17 of 18 people found the following review helpful:
5.0 out of 5 stars
This lens is mindblowing,
This review is from: Canon TS-E 24mm f/3.5L II Ultra Wide Tilt-Shift Lens for Canon Digital SLR Cameras (Electronics)
If you are serious about landscape invest in this lens and you will not be sorry. Even if you don't care about the tilt and shift, get this lens because it is ridiculously sharp everywhere on the lens, the corners, sides, middle, etc. No CA, minimal flare, etc, etc. Everything you hear about this lens is true! Focusing on 5d2 via live mode and 10x zoom is a joy, just can't say enough good things. 24mm is the perfect focal length, no need for zoom. The build quaility is rock solid.

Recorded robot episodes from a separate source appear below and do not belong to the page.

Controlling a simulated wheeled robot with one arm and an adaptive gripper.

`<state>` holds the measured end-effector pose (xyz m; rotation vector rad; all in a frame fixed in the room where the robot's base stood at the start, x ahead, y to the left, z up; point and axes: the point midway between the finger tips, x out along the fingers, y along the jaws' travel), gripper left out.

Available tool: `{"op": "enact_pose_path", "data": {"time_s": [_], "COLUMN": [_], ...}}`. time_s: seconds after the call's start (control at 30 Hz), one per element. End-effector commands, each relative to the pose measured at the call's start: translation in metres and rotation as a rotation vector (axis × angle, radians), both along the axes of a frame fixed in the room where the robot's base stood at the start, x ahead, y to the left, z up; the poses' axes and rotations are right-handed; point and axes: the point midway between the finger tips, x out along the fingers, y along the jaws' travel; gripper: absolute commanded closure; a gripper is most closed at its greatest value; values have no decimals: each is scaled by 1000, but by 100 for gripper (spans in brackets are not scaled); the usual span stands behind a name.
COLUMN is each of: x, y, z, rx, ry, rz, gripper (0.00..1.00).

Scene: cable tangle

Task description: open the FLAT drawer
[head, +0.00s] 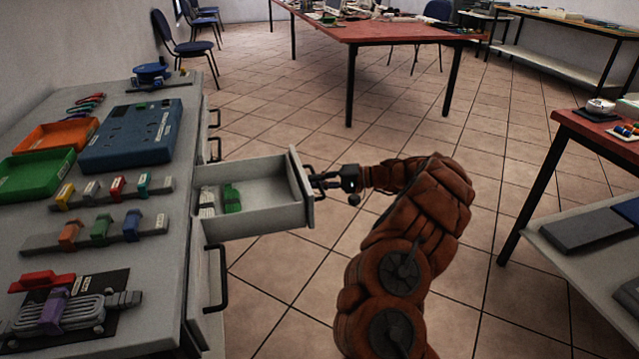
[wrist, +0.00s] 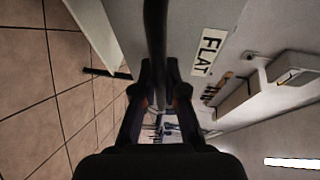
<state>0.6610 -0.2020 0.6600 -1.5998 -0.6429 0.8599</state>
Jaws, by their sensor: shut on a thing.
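The FLAT drawer (head: 250,222) is pulled well out of the grey cabinet in the head view. A green item (head: 232,198) and a pale bundle (head: 207,203) lie inside it near the cabinet side. My gripper (head: 322,182) is at the drawer's front, shut on its handle. In the wrist view the dark handle bar (wrist: 155,40) runs between the fingers of my gripper (wrist: 158,78). The FLAT label (wrist: 209,51) shows on the drawer front to the right of the bar.
Other handles, such as the near black one (head: 217,280), stick out from the cabinet (head: 180,210). Trays and cable holders cover its top. A red table (head: 400,31) stands at the back, and another (head: 600,130) at the right. Tiled floor between is clear.

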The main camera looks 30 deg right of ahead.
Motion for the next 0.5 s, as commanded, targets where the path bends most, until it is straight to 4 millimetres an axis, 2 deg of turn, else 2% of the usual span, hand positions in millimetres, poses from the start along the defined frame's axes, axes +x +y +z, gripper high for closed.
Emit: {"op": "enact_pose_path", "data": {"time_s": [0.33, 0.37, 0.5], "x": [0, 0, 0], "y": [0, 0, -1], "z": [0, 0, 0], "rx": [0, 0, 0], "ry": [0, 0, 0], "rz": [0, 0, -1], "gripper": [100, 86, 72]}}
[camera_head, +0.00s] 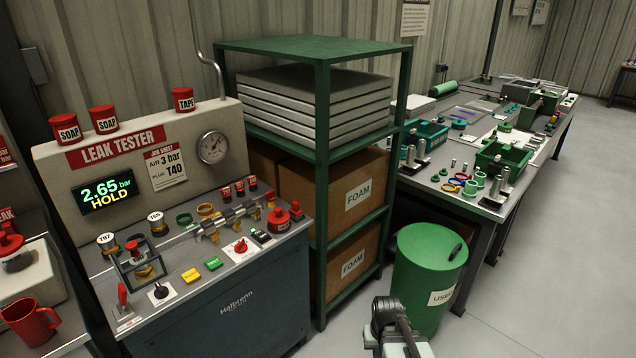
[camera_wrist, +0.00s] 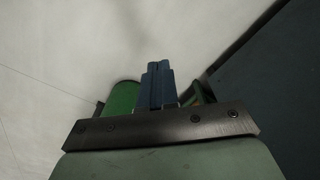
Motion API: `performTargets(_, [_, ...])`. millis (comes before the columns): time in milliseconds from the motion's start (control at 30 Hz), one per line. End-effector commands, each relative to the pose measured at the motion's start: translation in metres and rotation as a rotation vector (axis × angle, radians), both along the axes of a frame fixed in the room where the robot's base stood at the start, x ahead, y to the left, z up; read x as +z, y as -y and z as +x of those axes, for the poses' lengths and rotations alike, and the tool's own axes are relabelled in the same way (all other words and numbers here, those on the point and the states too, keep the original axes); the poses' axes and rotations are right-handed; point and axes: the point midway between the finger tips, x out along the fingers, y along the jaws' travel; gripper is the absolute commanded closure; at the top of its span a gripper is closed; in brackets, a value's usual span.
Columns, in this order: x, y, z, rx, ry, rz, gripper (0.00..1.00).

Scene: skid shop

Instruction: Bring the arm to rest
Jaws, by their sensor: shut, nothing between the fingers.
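My gripper (camera_wrist: 157,68) shows in the wrist view, its two blue fingers together with nothing between them. They stand out past a dark metal plate, over pale floor. A green round shape, likely the green bin, lies behind the fingers on the left. A dark flat surface fills the right side of that view. In the head view, a grey and pale green part of my arm rises from the bottom edge, in front of the green bin (camera_head: 425,275). The fingers cannot be made out there.
The leak tester (camera_head: 215,185) stands on a bench at the left, with small parts on top. A green rack (camera_head: 321,200) with foam boxes stands beside it. A long workbench (camera_head: 483,207) carries trays and tools. Grey floor (camera_head: 560,270) is clear at the right.

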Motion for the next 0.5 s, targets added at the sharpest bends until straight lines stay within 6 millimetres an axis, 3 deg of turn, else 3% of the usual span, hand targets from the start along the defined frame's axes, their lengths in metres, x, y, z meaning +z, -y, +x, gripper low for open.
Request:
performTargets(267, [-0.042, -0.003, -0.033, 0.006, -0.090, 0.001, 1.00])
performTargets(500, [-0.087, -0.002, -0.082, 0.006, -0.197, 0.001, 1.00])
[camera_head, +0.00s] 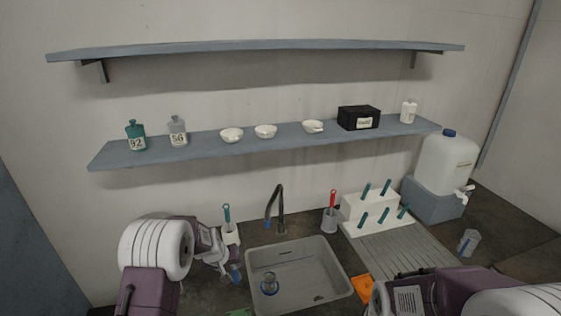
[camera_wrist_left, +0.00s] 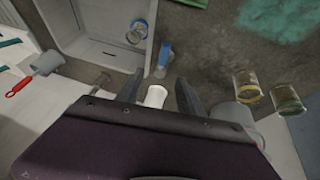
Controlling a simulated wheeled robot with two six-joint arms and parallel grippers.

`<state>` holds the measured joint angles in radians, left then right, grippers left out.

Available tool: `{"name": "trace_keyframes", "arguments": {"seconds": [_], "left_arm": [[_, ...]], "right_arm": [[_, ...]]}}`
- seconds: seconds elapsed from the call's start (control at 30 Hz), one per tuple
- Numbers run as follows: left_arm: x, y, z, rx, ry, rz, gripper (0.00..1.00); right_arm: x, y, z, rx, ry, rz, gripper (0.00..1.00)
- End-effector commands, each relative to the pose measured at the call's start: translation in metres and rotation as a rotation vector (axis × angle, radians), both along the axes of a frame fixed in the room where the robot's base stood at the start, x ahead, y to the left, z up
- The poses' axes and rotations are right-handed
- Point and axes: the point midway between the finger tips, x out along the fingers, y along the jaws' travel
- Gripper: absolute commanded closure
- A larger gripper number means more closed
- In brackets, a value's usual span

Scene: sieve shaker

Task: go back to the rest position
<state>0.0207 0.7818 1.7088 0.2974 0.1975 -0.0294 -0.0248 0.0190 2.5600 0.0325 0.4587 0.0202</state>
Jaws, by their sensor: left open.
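My left gripper (camera_head: 232,268) hangs over the counter just left of the sink. In the left wrist view its two dark fingers (camera_wrist_left: 160,80) are spread apart. A small white object (camera_wrist_left: 154,97) shows between them in that view; I cannot tell whether it touches them. A blue-capped item (camera_wrist_left: 164,55) stands just past the fingertips. My right arm (camera_head: 430,296) enters at the bottom right; its gripper is not in view.
The sink (camera_head: 285,255) holds a glass beaker (camera_head: 269,284). A teal-handled brush (camera_head: 227,214) stands behind my left gripper. Near the sink are a black faucet (camera_head: 281,210) and a white rack (camera_head: 370,212). Glass jars (camera_wrist_left: 247,86) stand right of the left fingers. Shelves (camera_head: 250,147) hang above.

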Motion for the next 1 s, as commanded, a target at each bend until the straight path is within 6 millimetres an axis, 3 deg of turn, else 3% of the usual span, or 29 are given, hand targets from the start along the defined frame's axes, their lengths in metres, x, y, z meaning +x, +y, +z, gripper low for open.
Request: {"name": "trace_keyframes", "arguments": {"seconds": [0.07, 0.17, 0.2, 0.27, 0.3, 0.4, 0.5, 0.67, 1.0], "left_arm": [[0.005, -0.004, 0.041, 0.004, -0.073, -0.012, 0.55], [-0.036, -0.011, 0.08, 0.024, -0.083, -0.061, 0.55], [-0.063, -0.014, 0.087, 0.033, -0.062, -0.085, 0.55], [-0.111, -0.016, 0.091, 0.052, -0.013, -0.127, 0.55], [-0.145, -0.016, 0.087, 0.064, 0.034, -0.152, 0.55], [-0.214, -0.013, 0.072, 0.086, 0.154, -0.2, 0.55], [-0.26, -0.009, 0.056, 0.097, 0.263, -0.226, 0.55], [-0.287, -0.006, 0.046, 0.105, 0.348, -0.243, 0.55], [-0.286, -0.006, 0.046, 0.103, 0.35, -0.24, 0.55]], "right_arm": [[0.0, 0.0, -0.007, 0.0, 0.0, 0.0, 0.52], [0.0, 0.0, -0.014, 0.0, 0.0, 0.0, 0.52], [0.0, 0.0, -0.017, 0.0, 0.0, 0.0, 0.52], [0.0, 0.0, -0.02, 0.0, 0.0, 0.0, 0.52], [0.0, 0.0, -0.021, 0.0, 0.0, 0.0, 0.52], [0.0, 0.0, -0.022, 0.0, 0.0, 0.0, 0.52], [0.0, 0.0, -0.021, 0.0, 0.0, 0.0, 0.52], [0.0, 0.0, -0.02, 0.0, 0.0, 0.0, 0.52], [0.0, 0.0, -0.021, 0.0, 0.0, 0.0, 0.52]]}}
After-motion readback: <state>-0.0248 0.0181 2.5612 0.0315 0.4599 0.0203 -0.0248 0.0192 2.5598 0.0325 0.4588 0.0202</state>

This is the sharpest lens canon makes, at any focal length, so far.
19 of 22 people found the following review helpful:
5.0 out of 5 stars
Big improvement on previous version.,
By
This review is from: Canon TS-E 24mm f/3.5L II Ultra Wide Tilt-Shift Lens for Canon Digital SLR Cameras (Electronics)
This is an important update on the TSE 24mm lens from Canon.This new version is heavier, more versatile and definitely a step up optically. Distortion is practically non-existent, which is a big plus for architectural photography: you don't have to correct the pictures with software like PTLens. Chromatic aberration is almost inexistent, and sharpness is outstanding. The tilt feature makes it possible to take a picture of a garden (or any planar scene) with the foreground and the background all in focus. The minimal focusing distance is 21cm. By the end of the first day I was proficient at using this feature. The shift feature is used mainly for architectural shots. You'll get better results (edge sharpness and proportions) with such a lens than with perspective correction in software, and you will save time. It's a manual focus lens that should be used with a tripod. Focusing when using the tilt feature requires a bit of practice to get it right, and is considerably helped by using Live View. For this reason you should use it on a 5D mark 2. When used at the extreme shift position the top of the image is soft wide open but becomes acceptable at f/11. On this count it does better than the Nikon 28mm pc lens I was using before (which is an older design). One problem with this lens is that it is very obviously a "professional lens", so I would not go walking around in a poor country with this lens. It's also very heavy so that would get tiring. One wonders if it could not be improved further with autofocus, but that would require redesigning the camera as well, as well as adding a motor to operate the shift, which is a non obvious proposition. Please take your time to get familiar with the locking switches on this lens before you go around in the field as you might accidentally try to unmount the lens from your camera when trying to change the axis of shift.